As for the squad itself, you’d have to have sympathy for Rory Best and Simon Zebo who are unlucky not to make it. But the one thing that really jumps out is the fact that there are only two outhalves named, with no back-up for Johnny Sexton and Owen Farrell. This obviously leaves the Lions susceptible to an injury crisis in a hugely important position and given that Johnny is only coming back after two months out with his hamstring, it is a serious risk to take.

But even if neither player picks up a knock over the course of the tour, the mental toll on them will be huge. Bringing only two outhalves means that neither of them can take so much as a training session off. Those two guys will have their boots on every day of the tour and will have to get themselves into the right mental space for every game.

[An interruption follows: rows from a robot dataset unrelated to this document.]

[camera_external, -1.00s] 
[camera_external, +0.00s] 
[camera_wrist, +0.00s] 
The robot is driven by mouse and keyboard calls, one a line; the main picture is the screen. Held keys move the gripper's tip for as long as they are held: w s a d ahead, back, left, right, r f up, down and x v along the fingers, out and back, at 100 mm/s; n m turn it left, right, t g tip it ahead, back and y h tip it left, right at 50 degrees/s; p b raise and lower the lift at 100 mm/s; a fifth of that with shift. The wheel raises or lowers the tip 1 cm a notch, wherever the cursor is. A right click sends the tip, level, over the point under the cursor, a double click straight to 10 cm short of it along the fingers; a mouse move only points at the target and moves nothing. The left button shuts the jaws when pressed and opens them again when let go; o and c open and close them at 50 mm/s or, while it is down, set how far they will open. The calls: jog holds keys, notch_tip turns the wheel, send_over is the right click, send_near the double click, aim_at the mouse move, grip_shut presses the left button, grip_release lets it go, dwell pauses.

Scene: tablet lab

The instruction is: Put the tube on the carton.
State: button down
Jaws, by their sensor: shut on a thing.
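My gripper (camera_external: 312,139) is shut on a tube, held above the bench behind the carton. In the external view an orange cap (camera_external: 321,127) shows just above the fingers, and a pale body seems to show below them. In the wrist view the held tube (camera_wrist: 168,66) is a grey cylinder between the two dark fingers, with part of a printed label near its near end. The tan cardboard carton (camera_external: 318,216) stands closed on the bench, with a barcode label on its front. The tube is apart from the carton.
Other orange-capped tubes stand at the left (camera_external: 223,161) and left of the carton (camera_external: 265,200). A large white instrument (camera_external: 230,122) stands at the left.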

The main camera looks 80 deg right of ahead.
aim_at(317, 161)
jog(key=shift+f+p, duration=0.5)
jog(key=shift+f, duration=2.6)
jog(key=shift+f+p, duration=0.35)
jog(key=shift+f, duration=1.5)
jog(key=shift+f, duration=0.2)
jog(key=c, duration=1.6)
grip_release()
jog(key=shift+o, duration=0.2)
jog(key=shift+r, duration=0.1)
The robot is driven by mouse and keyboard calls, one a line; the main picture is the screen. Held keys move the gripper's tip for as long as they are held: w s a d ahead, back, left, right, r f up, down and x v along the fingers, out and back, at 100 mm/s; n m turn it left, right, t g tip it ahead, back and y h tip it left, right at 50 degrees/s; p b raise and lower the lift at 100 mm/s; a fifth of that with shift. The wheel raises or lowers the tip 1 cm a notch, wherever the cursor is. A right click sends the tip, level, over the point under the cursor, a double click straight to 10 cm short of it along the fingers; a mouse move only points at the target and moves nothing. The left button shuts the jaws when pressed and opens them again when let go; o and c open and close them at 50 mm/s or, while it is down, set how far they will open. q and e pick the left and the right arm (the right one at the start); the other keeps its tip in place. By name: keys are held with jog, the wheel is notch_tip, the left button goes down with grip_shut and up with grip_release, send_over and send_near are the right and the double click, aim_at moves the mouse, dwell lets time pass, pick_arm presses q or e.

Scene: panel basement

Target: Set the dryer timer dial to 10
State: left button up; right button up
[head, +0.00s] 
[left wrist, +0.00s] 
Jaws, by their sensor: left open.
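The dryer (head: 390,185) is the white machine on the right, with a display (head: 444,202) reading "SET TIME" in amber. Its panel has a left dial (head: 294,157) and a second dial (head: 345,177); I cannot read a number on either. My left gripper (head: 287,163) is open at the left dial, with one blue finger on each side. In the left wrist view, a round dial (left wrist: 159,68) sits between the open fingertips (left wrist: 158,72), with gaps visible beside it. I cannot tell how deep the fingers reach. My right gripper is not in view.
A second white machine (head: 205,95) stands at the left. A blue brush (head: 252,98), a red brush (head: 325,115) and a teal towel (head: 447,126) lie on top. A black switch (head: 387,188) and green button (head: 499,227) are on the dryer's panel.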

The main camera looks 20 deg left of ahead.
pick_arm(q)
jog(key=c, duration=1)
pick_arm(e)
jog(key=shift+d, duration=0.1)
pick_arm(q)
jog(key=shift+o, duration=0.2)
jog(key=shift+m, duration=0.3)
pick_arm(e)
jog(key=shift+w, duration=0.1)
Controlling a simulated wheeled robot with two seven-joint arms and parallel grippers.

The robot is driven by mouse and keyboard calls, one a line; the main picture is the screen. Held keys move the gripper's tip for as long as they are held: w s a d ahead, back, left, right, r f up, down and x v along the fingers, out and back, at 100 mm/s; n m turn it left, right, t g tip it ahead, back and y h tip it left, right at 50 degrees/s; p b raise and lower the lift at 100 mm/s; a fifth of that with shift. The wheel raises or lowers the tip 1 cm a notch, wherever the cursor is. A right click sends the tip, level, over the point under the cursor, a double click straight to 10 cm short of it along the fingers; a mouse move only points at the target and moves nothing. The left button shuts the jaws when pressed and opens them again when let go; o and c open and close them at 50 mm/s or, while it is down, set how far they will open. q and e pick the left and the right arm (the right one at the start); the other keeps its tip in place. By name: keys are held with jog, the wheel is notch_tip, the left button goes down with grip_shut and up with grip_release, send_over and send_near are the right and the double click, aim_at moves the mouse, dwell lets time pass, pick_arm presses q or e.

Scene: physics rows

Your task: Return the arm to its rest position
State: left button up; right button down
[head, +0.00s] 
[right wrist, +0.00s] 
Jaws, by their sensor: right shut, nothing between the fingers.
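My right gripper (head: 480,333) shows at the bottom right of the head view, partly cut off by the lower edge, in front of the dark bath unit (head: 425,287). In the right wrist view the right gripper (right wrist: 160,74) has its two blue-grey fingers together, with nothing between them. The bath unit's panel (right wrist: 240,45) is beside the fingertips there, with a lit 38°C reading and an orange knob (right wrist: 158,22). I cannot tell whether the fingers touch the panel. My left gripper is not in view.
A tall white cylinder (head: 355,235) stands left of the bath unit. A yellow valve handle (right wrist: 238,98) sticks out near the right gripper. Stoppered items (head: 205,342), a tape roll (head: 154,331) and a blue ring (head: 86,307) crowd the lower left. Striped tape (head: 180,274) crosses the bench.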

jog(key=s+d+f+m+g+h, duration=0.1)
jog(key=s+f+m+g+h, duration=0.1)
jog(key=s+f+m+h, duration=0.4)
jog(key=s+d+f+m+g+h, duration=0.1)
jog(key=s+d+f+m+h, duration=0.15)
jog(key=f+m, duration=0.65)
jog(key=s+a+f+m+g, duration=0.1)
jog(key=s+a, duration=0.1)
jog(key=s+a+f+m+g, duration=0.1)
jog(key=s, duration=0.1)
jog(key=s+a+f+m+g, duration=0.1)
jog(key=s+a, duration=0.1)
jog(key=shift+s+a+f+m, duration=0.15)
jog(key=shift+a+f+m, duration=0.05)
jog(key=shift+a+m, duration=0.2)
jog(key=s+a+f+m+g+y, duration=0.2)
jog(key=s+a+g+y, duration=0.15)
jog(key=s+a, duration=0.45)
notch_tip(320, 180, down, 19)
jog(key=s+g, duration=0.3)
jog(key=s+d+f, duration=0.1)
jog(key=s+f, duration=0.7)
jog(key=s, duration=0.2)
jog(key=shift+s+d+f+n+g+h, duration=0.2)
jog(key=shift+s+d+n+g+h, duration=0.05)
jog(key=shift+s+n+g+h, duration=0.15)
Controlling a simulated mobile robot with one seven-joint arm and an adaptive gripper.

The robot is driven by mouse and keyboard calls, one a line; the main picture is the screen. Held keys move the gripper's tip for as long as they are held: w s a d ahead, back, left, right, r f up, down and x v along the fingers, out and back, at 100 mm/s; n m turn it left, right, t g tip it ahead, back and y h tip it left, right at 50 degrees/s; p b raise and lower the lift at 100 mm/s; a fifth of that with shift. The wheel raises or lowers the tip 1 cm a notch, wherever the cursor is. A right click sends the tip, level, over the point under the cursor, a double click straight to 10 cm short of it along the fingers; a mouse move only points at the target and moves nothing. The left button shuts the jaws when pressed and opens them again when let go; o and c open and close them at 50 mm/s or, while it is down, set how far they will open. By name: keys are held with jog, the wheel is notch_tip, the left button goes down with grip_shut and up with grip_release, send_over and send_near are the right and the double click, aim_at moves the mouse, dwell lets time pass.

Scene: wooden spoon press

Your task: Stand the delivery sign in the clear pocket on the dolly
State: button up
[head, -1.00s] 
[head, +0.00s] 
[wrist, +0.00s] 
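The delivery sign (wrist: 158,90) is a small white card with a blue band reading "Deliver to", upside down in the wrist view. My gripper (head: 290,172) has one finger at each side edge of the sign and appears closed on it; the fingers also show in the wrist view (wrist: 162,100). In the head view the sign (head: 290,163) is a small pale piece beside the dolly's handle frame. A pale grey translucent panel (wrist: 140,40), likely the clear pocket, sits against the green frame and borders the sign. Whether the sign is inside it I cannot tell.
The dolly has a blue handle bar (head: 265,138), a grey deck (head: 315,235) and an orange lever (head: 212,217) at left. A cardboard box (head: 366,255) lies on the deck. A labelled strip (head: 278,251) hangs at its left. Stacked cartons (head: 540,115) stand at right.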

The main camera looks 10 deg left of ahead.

Some of the test team will be able to sit on the stand and have a bit of craic amongst themselves for the midweek games but when they’re doing that, Sexton and Farrell will literally have their game faces on. That’s a lot to ask of two guys on their first Lions tour.

But look, it’s a good complaint for them to have. I’d have given anything to have that kind of problem four years ago. I will be in Australia doing some corporate work with the Trevor Brennan tour this time around and I’m going to try very hard to face my demons over what happened. I’ve moved on and I’ve dealt with it as best I can but I don’t think I’ll really ever get over missing that tour.

I had the chance to but I messed it up in the end. It’s still the biggest regret of my career.